What to work on:
Give back only the lines from the one that contains "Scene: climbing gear" through the one that contains "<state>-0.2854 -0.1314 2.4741", word for word and without images.

## Begin Data for the task

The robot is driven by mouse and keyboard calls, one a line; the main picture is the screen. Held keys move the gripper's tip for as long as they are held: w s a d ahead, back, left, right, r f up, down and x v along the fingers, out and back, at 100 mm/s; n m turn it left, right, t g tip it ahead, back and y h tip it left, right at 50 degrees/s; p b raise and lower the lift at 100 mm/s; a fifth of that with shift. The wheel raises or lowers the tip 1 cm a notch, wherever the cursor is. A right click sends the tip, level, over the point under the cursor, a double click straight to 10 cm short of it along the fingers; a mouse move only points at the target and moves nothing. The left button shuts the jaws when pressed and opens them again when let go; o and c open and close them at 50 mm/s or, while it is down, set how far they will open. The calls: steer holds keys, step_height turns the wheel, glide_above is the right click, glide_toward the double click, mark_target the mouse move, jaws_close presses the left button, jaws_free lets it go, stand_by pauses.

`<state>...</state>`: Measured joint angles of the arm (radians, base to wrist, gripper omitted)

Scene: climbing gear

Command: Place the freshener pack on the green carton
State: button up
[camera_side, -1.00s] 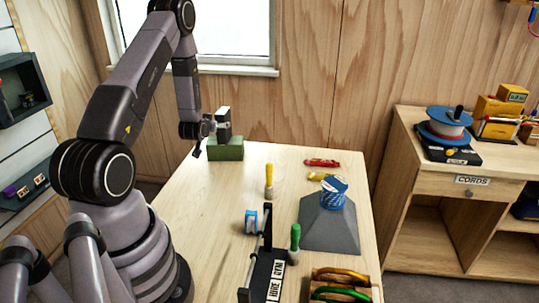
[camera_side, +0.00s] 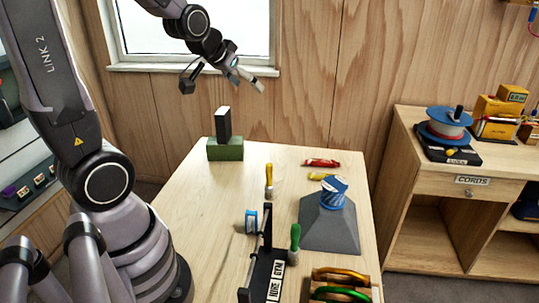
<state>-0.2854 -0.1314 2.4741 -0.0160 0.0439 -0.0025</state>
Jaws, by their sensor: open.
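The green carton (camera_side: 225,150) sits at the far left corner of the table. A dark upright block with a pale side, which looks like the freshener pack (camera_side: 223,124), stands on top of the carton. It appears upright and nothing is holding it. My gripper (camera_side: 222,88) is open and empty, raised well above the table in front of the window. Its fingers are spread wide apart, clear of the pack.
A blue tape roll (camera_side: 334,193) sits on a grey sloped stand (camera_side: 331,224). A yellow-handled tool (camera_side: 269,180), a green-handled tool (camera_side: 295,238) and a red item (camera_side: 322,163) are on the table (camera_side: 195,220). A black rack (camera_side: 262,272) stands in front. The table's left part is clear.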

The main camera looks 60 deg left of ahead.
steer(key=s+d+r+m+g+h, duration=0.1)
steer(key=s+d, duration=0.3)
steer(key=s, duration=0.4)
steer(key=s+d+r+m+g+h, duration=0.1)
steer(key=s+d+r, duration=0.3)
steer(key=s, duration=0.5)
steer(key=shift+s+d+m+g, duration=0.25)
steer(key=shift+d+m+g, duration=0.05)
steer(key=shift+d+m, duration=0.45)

## End Data for the task
## Begin Data for the task

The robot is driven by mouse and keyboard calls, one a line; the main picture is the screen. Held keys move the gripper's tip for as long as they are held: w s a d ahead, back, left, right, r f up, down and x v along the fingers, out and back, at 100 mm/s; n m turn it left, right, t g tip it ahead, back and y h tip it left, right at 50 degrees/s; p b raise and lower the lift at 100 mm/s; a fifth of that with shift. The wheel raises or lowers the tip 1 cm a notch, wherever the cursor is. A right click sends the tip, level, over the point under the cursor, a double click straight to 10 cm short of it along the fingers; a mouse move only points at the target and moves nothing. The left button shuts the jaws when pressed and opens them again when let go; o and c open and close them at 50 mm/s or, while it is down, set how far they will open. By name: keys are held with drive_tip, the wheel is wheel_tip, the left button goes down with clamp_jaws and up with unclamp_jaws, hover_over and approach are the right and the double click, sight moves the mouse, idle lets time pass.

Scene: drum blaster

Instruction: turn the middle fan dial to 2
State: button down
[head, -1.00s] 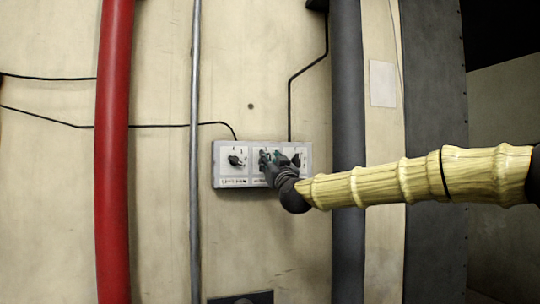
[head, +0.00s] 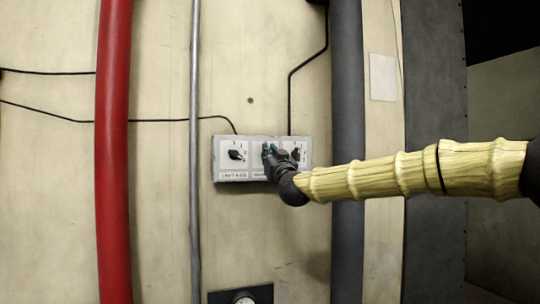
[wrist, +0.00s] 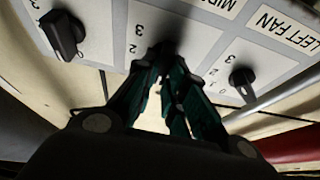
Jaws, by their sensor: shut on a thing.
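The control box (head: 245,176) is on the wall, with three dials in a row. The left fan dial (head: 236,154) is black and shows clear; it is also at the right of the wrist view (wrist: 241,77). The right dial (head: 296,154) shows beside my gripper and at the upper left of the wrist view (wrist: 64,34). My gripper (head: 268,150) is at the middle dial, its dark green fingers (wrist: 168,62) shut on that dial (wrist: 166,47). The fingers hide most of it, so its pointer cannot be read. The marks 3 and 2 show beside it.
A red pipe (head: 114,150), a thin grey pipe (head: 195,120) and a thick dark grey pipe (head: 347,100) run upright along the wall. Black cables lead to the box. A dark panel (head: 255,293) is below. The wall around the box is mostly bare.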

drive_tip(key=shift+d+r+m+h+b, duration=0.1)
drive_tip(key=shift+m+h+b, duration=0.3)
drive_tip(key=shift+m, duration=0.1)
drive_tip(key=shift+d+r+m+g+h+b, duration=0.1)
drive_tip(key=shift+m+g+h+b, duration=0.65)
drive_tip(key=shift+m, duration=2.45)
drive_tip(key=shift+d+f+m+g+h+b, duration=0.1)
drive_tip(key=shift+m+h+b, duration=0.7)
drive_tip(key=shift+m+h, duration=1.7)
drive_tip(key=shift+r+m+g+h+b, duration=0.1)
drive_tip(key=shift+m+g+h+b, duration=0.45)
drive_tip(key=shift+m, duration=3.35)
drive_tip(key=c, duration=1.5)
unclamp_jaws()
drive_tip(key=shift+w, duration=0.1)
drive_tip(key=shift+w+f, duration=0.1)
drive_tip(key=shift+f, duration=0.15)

## End Data for the task

Task answer:
Scene: climbing gear

Command: Place the freshener pack on the green carton
State: button up
[camera_side, -1.00s] 
[camera_side, +0.00s] 
<state>-0.2854 -0.1314 2.4741 -0.0160 0.0439 -0.0025</state>

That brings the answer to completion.